What’s 2022 got in store for the housing market, increase, decrease, stabilise or all 3?

Buying And Selling

We are still in a sellers’ market, but for how long and what will influence change? The housing market, like many others is not insulated from external factors, and those external factors have increased when you consider the Ukraine conflict and how that is impacting directly on fuel prices. The current squeeze on spending enforced by rising energy process and a volatile inflation rate will undoubtedly have an impact. According to Michael Poole solicitors “The demand for properties is not expected to disappear in 2022, but it will be slightly less.”

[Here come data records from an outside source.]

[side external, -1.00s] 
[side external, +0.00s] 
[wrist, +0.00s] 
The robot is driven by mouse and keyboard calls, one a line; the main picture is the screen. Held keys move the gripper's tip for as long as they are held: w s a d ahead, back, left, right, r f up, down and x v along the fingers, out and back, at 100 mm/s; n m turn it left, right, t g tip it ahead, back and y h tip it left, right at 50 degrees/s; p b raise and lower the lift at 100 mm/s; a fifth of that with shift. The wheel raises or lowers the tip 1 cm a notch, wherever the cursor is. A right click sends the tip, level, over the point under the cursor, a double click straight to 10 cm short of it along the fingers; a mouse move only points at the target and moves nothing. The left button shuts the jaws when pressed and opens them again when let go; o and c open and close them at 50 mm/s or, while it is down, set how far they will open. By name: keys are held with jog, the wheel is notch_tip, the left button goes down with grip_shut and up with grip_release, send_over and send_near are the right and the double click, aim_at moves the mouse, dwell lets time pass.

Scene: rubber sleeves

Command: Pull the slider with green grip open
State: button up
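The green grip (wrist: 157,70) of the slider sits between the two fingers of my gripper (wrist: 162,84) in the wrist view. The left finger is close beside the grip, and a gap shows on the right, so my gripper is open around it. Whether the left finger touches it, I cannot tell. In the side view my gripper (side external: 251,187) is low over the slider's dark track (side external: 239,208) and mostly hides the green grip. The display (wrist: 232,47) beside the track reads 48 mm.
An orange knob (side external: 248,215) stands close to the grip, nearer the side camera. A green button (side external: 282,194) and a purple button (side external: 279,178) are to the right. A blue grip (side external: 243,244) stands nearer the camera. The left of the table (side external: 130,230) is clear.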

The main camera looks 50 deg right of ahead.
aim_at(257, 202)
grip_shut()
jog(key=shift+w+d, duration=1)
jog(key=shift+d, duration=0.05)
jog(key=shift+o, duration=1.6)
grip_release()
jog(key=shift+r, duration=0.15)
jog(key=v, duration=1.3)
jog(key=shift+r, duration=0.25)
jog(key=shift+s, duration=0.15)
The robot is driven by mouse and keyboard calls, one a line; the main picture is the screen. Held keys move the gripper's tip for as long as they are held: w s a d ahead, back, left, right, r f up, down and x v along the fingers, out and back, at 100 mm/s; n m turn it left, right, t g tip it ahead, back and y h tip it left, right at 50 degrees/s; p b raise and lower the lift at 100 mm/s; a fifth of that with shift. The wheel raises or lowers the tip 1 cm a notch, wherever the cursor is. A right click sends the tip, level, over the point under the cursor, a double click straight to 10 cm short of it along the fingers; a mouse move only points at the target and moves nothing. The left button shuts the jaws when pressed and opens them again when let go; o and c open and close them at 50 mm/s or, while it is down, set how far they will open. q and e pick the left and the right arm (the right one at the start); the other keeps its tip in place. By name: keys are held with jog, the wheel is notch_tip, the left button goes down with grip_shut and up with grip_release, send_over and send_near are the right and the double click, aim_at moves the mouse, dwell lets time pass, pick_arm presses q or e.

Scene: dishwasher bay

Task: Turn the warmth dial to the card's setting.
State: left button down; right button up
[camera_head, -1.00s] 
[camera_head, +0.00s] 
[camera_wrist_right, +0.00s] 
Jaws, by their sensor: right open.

This is expected, due to the sheer demand for properties last year meaning a lot of homeowners have already moved or are currently in the process or procedure of moving. The 2021 stamp duty holiday and record lows in interest rates enabled buyers to purchase property without having to pay as much extra taxation this is where the British Landlords Association say they “saw the largest increase in house prices since before the financial crash in 2007” Additionally housing prices have increased and market research indicates that expected that the housing market will continue to stay at this high price. Additionally, it has been anticipated that there will also be an increase in interest prices which could also generate a change in the demand for properties.

Whatever happens buyers are urged to consider all of these factors as they prepare offers and timelines to either buy or sell. The last piece of optimism for the housing market remains in place as workers continue to see the benefits of working from home.